Your task is to give the data again, exactly, with every line intact.

— start —

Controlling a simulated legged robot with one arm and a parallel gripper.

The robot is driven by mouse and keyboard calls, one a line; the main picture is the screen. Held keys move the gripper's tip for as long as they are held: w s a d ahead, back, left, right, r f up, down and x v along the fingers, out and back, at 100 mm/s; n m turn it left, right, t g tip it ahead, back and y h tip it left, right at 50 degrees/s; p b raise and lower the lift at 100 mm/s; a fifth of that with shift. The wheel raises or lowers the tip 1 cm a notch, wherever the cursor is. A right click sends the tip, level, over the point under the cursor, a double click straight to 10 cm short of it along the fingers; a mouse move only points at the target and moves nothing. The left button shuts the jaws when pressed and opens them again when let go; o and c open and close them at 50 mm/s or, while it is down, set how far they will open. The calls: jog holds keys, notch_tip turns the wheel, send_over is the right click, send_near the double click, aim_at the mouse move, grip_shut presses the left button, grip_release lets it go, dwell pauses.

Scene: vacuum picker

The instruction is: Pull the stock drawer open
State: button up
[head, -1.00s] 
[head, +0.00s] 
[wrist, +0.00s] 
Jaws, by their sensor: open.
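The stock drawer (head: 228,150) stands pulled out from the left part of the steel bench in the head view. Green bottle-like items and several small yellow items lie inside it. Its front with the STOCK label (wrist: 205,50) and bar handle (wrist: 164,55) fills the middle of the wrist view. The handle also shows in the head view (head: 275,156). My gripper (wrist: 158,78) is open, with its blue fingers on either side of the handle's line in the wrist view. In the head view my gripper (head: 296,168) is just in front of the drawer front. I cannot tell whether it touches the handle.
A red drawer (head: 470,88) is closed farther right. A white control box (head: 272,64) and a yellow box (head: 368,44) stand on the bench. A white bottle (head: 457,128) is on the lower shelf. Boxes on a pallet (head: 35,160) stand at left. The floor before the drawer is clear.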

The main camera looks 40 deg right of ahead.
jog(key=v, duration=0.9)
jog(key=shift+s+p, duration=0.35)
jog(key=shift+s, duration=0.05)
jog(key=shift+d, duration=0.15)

— end —

[Final answer]:
Controlling a simulated legged robot with one arm and a parallel gripper.

The robot is driven by mouse and keyboard calls, one a line; the main picture is the screen. Held keys move the gripper's tip for as long as they are held: w s a d ahead, back, left, right, r f up, down and x v along the fingers, out and back, at 100 mm/s; n m turn it left, right, t g tip it ahead, back and y h tip it left, right at 50 degrees/s; p b raise and lower the lift at 100 mm/s; a fifth of that with shift. The wheel raises or lowers the tip 1 cm a notch, wherever the cursor is. A right click sends the tip, level, over the point under the cursor, a double click straight to 10 cm short of it along the fingers; a mouse move only points at the target and moves nothing. The left button shuts the jaws when pressed and opens them again when let go; o and c open and close them at 50 mm/s or, while it is down, set how far they will open. The calls: jog holds keys, notch_tip turns the wheel, send_over is the right click, send_near the double click, aim_at the mouse move, grip_shut presses the left button, grip_release lets it go, dwell pauses.

Scene: vacuum picker

The instruction is: Pull the stock drawer open
State: button up
[head, -1.00s] 
[head, +0.00s] 
[wrist, +0.00s] 
Jaws, by their sensor: open.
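The stock drawer (head: 228,150) stands pulled out from the left part of the steel bench in the head view. Green bottle-like items and several small yellow items lie inside it. Its front with the STOCK label (wrist: 205,50) and bar handle (wrist: 164,55) fills the middle of the wrist view. The handle also shows in the head view (head: 275,156). My gripper (wrist: 158,78) is open, with its blue fingers on either side of the handle's line in the wrist view. In the head view my gripper (head: 296,168) is just in front of the drawer front. I cannot tell whether it touches the handle.
A red drawer (head: 470,88) is closed farther right. A white control box (head: 272,64) and a yellow box (head: 368,44) stand on the bench. A white bottle (head: 457,128) is on the lower shelf. Boxes on a pallet (head: 35,160) stand at left. The floor before the drawer is clear.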

The main camera looks 40 deg right of ahead.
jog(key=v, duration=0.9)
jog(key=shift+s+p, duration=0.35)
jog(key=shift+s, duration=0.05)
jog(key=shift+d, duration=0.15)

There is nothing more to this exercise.